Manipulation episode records
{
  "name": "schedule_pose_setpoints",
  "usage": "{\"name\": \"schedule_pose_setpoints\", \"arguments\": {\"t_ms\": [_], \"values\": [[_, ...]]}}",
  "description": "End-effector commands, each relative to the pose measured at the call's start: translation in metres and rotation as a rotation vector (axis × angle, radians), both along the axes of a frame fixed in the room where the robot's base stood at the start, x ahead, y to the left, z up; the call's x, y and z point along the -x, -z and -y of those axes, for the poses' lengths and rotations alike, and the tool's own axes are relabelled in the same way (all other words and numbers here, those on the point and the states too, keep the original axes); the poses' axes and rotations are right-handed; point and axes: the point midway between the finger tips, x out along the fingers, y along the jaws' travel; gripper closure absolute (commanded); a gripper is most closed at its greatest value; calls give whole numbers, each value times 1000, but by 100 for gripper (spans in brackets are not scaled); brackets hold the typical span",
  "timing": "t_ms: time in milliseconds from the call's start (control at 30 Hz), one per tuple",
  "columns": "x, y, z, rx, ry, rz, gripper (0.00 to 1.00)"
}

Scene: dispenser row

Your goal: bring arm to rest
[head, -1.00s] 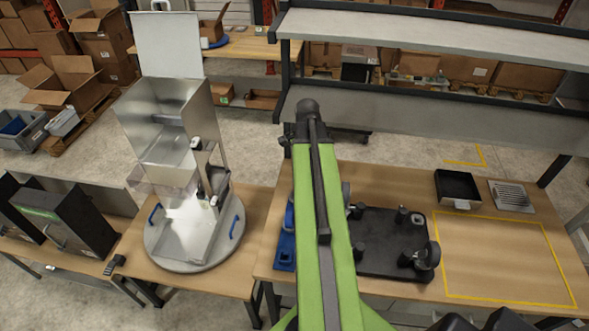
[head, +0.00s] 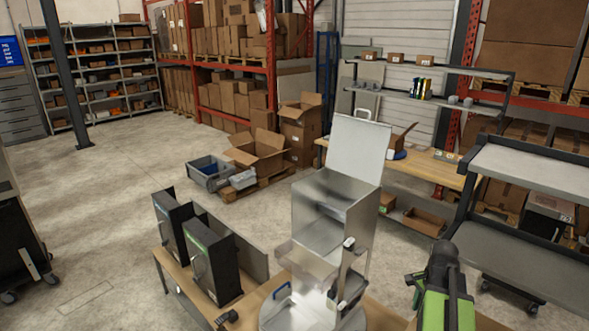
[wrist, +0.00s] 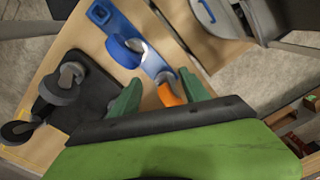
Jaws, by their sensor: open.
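My gripper (wrist: 160,77) shows in the wrist view as two green fingers spread apart. Nothing is clearly held between them. Beyond the fingers a blue base plate (wrist: 122,28) with a rounded blue piece lies on the wooden table. An orange part (wrist: 171,93) shows between the fingers; whether it touches them I cannot tell. My arm (head: 446,290) stands at the lower right of the head view, its dark joint uppermost and its lower part cut off by the frame edge.
A metal dispenser (head: 325,225) with a raised lid stands left of my arm. Two black boxes (head: 212,262) stand further left. A grey shelf rack (head: 535,165) is at the right. In the wrist view, a dark plate (wrist: 92,98) with round knobs lies at left. Open floor (head: 110,200) fills the left.

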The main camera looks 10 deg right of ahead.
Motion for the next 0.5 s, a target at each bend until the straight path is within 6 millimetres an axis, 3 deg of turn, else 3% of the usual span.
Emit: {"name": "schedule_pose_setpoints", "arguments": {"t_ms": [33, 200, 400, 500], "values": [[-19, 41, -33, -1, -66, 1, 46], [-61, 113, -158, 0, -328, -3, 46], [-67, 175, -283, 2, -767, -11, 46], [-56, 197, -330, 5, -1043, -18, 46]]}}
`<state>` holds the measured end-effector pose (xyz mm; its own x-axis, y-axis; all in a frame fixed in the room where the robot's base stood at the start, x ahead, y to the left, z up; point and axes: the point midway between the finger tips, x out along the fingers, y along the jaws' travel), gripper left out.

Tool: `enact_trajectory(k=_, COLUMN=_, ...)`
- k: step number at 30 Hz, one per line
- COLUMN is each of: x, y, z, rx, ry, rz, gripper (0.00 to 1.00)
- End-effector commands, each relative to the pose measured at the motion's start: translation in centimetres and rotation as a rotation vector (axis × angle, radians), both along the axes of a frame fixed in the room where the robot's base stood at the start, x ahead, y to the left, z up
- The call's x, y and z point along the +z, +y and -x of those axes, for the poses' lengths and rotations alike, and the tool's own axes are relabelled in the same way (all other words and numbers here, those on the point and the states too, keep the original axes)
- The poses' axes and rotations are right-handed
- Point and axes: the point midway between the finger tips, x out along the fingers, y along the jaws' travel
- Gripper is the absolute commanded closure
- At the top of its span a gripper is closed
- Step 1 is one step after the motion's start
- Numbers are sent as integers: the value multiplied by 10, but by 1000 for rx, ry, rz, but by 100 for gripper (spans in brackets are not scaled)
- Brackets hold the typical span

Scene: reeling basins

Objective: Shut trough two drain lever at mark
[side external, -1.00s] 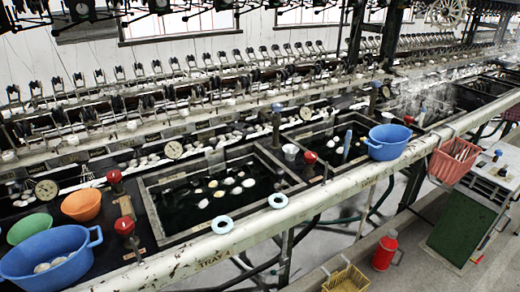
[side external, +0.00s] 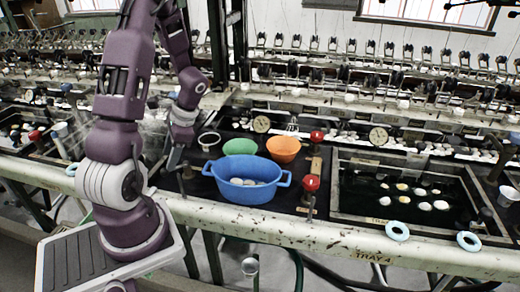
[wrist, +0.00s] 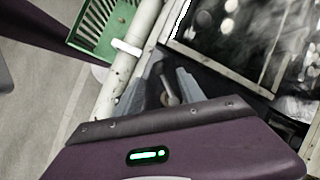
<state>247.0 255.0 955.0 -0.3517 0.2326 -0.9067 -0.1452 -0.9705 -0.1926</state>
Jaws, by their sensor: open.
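My gripper (side external: 178,165) points down over the dark deck just left of the blue basin in the side external view. In the wrist view my gripper (wrist: 160,84) is open, with its two grey fingers apart. A small lever (wrist: 169,92) with a rounded metal end shows between the fingers; I cannot tell whether they touch it. Beyond it lies a dark trough (wrist: 232,62) with pale blurred cocoons. Which trough number this is, and the lever's mark, I cannot read. Two red-knobbed levers, one at the front (side external: 311,184) and one behind (side external: 317,136), stand right of the basin.
The blue basin (side external: 246,193), green bowl (side external: 238,147) and orange bowl (side external: 284,143) stand close to my gripper's right. The worn white rail (side external: 280,228) runs along the front.

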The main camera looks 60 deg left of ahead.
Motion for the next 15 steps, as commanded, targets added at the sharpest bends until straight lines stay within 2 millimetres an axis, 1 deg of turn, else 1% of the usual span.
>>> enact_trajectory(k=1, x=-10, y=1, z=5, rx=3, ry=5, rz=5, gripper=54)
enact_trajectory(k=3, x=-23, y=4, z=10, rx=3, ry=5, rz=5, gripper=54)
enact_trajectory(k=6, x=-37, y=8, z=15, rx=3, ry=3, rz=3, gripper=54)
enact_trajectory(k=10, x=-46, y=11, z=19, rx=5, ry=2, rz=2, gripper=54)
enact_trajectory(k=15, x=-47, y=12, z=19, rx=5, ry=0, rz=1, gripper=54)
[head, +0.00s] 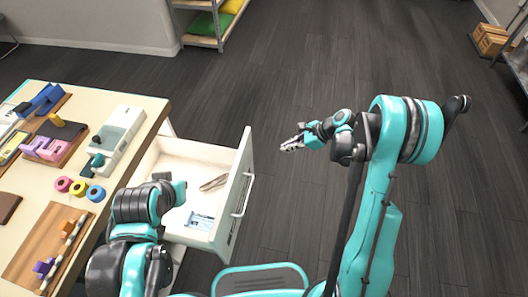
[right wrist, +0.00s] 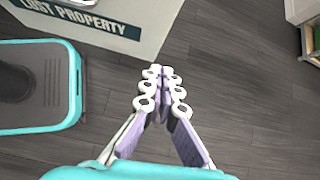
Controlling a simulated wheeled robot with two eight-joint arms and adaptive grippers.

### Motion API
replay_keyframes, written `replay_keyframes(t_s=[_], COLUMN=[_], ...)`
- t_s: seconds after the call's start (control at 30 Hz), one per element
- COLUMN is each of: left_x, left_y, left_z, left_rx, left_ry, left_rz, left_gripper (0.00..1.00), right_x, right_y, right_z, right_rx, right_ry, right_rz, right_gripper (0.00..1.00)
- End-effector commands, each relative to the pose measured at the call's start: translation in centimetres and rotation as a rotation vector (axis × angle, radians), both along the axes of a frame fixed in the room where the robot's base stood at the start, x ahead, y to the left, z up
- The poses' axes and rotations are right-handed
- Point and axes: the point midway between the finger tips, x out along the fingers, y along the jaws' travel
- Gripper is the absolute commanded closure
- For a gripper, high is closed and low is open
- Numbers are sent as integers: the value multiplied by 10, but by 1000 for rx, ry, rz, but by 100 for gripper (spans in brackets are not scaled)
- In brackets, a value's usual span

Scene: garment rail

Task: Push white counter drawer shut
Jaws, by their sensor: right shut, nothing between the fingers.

== Exercise goal ==
Repeat only the lines from the one holding "Motion for the next 15" to the one holding "### Motion API", both ends included, and drop the images.

== The answer ==
Motion for the next 15 steps, as commanded, targets added at the sharpest bends until straight lines stay within 2 millimetres an axis, 1 deg of turn, else 1% of the usual span.
>>> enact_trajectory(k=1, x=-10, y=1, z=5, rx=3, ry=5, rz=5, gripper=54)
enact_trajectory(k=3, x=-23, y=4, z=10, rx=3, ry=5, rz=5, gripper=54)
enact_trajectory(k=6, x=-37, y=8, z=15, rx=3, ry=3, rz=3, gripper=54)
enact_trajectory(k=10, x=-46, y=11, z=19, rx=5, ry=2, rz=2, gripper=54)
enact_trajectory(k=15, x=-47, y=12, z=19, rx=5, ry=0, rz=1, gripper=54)
[head, +0.00s] 
[right wrist, +0.00s] 
Controlling a simulated wheeled robot with two eight-joint arms and adaptive grippers.

### Motion API

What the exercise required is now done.